• What this task involves: Select and reproduce each line of the listing below that bears the string "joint".

• Data for this task:
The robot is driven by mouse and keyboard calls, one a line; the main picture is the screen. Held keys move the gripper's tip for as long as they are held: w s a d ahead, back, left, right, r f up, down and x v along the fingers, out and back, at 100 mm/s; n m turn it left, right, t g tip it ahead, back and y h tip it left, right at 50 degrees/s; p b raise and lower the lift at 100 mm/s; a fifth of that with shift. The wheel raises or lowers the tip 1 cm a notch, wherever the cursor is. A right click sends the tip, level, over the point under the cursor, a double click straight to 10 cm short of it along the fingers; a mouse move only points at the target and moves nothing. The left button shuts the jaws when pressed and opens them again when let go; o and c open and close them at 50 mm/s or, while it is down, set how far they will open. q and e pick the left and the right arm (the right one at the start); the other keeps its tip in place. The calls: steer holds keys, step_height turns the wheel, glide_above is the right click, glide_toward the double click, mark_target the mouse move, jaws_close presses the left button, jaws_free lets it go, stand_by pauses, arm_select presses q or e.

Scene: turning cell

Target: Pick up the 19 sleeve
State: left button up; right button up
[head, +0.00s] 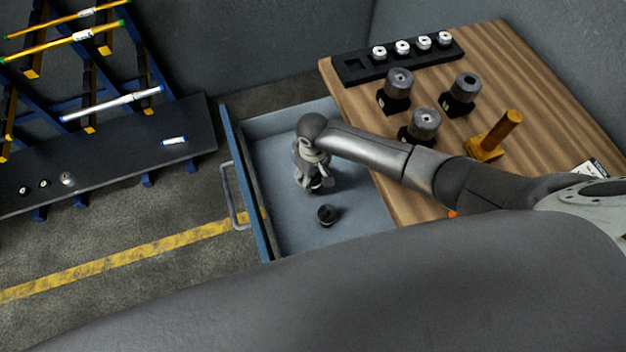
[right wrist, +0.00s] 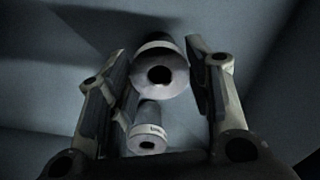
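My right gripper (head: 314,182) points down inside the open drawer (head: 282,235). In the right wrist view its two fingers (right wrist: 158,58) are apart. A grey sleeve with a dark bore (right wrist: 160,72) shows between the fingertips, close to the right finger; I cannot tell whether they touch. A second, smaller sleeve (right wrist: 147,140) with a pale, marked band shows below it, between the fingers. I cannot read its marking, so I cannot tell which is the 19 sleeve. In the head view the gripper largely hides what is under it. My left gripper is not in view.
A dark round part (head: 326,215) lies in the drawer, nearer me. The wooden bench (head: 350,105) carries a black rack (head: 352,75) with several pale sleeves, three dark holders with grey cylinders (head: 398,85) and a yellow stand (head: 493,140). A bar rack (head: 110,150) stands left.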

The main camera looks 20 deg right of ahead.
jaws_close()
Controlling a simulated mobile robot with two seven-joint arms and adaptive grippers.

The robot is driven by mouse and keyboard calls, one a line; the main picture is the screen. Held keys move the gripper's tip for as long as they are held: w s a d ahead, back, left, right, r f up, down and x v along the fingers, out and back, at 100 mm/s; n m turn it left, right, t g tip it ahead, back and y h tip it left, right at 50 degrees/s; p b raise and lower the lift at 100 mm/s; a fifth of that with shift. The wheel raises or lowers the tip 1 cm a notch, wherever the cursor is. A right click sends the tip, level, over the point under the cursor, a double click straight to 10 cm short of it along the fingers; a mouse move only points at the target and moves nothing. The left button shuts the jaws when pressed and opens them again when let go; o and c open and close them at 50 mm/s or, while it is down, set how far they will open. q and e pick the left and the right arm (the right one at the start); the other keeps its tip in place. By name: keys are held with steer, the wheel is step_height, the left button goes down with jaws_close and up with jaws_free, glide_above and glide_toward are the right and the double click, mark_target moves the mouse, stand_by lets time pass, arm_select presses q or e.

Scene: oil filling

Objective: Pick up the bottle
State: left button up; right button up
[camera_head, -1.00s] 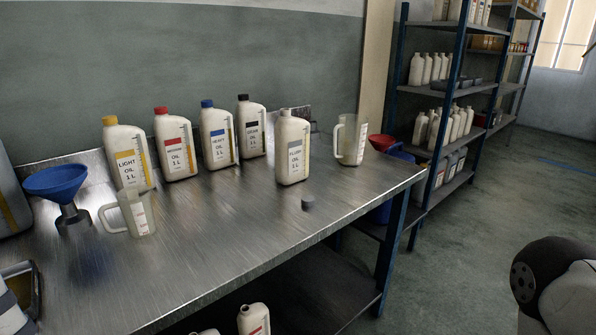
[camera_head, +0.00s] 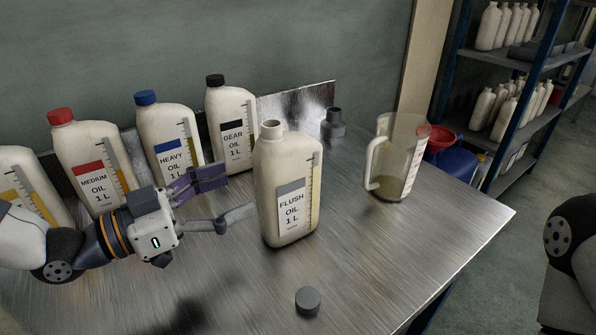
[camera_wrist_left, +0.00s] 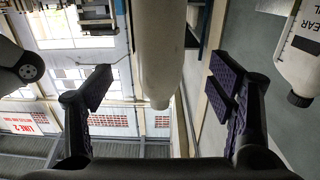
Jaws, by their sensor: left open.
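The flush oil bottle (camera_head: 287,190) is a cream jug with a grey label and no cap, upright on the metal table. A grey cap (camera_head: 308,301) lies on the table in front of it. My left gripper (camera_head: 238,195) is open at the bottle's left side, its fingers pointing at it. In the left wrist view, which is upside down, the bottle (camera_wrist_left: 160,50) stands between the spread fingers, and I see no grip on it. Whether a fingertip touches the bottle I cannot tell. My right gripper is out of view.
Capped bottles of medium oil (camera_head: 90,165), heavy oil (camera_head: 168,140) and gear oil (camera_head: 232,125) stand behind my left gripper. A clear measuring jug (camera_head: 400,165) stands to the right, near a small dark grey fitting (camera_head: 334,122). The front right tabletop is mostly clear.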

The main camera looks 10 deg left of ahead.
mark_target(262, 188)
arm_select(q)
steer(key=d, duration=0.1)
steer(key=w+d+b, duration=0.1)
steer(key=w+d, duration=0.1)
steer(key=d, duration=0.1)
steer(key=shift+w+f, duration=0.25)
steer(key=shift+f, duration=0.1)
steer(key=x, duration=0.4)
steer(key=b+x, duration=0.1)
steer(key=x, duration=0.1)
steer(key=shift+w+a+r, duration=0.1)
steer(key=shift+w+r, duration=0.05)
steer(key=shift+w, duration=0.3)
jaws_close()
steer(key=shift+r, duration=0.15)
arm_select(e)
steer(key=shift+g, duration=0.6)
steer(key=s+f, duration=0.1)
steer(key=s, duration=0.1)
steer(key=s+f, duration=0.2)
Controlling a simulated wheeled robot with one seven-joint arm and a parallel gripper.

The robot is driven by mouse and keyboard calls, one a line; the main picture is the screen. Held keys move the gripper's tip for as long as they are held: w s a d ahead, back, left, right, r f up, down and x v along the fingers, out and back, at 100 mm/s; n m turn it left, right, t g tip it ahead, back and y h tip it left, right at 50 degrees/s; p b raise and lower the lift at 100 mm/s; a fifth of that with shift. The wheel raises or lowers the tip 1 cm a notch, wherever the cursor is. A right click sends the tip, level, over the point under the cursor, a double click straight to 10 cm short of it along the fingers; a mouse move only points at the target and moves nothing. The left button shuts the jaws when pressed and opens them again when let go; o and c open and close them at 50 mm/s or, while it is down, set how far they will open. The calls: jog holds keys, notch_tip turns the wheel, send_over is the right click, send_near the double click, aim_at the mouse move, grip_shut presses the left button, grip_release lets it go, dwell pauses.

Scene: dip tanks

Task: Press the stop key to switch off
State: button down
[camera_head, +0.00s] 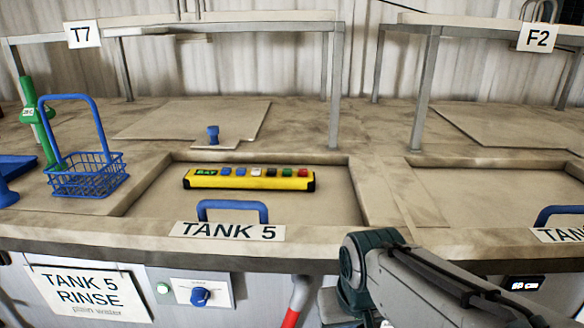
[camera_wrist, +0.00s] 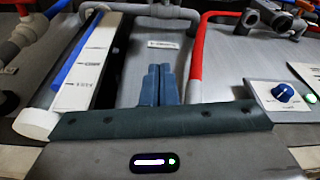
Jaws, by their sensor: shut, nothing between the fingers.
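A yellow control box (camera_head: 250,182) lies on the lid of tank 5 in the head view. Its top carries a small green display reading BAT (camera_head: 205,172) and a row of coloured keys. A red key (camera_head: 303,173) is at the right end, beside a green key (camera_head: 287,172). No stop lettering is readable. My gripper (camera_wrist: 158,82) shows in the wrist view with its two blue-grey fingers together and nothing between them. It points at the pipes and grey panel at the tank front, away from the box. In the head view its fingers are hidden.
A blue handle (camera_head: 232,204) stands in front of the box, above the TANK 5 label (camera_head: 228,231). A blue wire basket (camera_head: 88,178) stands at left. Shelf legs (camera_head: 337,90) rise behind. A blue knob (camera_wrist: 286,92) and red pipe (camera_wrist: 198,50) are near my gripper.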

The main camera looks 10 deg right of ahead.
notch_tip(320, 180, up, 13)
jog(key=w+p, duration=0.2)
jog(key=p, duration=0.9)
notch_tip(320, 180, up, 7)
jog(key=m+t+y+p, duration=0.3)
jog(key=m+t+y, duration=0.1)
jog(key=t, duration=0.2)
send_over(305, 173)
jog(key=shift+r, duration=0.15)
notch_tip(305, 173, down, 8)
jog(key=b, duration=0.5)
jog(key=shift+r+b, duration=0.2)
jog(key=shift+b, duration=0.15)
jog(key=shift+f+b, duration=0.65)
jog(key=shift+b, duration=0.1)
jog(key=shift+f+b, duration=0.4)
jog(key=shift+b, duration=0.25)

• Finished task:
Controlling a simulated mobile robot with two seven-joint arms and adaptive grippers.
Controlling a simulated wheeled robot with one seven-joint arm and a parallel gripper.

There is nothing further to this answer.